=== What needs to be done ===
Repeat each line exactly as it is written.

=== Provided data ===
---------------

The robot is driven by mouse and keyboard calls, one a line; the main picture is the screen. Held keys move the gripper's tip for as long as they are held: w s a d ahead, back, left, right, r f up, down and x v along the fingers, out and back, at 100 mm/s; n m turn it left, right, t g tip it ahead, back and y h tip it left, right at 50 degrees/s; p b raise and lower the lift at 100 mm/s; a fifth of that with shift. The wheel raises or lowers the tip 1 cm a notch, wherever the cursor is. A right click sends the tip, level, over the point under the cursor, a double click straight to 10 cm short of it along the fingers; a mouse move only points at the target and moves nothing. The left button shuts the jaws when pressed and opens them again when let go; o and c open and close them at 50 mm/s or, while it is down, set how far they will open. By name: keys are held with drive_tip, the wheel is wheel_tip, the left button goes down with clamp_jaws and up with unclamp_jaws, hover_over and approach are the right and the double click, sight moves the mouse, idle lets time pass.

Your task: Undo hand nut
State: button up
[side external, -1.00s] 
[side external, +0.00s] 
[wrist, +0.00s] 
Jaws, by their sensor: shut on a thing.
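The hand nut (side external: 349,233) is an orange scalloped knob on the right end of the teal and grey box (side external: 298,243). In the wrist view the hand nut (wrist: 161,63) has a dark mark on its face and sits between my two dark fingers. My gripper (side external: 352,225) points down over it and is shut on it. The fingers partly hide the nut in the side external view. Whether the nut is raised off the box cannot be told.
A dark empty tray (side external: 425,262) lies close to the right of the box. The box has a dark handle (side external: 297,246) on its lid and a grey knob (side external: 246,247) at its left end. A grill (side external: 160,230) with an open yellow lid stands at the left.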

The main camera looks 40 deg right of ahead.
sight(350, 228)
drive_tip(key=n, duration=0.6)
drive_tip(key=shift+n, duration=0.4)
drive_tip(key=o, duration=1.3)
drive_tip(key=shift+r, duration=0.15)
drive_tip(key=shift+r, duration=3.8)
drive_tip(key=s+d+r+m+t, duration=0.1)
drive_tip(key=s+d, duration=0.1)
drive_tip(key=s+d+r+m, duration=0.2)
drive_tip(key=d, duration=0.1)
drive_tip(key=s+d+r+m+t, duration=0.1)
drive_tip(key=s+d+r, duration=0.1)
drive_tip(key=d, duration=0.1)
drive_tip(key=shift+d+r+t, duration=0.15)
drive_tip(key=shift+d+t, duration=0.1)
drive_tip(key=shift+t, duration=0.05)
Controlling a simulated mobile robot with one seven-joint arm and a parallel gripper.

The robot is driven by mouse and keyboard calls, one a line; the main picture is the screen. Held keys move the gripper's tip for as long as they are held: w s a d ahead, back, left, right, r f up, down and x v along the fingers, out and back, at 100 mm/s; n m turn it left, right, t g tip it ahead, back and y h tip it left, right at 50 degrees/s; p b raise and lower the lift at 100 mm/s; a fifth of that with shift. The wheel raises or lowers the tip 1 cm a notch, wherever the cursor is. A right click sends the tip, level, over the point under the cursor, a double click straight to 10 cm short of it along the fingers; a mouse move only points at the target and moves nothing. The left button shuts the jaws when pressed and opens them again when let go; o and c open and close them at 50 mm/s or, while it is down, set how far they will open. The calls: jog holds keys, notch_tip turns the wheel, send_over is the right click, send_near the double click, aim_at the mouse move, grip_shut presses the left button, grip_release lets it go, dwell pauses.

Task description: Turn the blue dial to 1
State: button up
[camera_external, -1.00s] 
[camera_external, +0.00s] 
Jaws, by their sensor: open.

---------------

=== Written answer ===
The robot is driven by mouse and keyboard calls, one a line; the main picture is the screen. Held keys move the gripper's tip for as long as they are held: w s a d ahead, back, left, right, r f up, down and x v along the fingers, out and back, at 100 mm/s; n m turn it left, right, t g tip it ahead, back and y h tip it left, right at 50 degrees/s; p b raise and lower the lift at 100 mm/s; a fifth of that with shift. The wheel raises or lowers the tip 1 cm a notch, wherever the cursor is. A right click sends the tip, level, over the point under the cursor, a double click straight to 10 cm short of it along the fingers; a mouse move only points at the target and moves nothing. The left button shuts the jaws when pressed and opens them again when let go; o and c open and close them at 50 mm/s or, while it is down, set how far they will open. By name: keys are held with drive_tip, the wheel is wheel_tip, the left button goes down with clamp_jaws and up with unclamp_jaws, hover_over and approach are the right and the double click, sight moves the mouse, idle lets time pass.

Your task: Undo hand nut
State: button up
[side external, -1.00s] 
[side external, +0.00s] 
[wrist, +0.00s] 
Jaws, by their sensor: shut on a thing.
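The hand nut (side external: 349,233) is an orange scalloped knob on the right end of the teal and grey box (side external: 298,243). In the wrist view the hand nut (wrist: 161,63) has a dark mark on its face and sits between my two dark fingers. My gripper (side external: 352,225) points down over it and is shut on it. The fingers partly hide the nut in the side external view. Whether the nut is raised off the box cannot be told.
A dark empty tray (side external: 425,262) lies close to the right of the box. The box has a dark handle (side external: 297,246) on its lid and a grey knob (side external: 246,247) at its left end. A grill (side external: 160,230) with an open yellow lid stands at the left.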

The main camera looks 40 deg right of ahead.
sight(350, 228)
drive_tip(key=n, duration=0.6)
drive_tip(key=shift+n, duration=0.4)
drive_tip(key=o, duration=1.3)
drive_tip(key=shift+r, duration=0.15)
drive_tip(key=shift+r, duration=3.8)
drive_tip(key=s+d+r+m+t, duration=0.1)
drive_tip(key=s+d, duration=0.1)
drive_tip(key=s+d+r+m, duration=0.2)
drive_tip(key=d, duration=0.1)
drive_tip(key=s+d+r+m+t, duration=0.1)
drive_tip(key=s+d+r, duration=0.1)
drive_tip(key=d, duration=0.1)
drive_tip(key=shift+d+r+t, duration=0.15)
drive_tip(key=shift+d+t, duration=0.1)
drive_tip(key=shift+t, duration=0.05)
Controlling a simulated mobile robot with one seven-joint arm and a parallel gripper.

The robot is driven by mouse and keyboard calls, one a line; the main picture is the screen. Held keys move the gripper's tip for as long as they are held: w s a d ahead, back, left, right, r f up, down and x v along the fingers, out and back, at 100 mm/s; n m turn it left, right, t g tip it ahead, back and y h tip it left, right at 50 degrees/s; p b raise and lower the lift at 100 mm/s; a fifth of that with shift. The wheel raises or lowers the tip 1 cm a notch, wherever the cursor is. A right click sends the tip, level, over the point under the cursor, a double click straight to 10 cm short of it along the fingers; a mouse move only points at the target and moves nothing. The left button shuts the jaws when pressed and opens them again when let go; o and c open and close them at 50 mm/s or, while it is down, set how far they will open. The calls: jog holds keys, notch_tip turns the wheel, send_over is the right click, send_near the double click, aim_at the mouse move, grip_shut presses the left button, grip_release lets it go, dwell pauses.

Task description: Turn the blue dial to 1
State: button up
[camera_external, -1.00s] 
[camera_external, +0.00s] 
Jaws, by their sensor: open.

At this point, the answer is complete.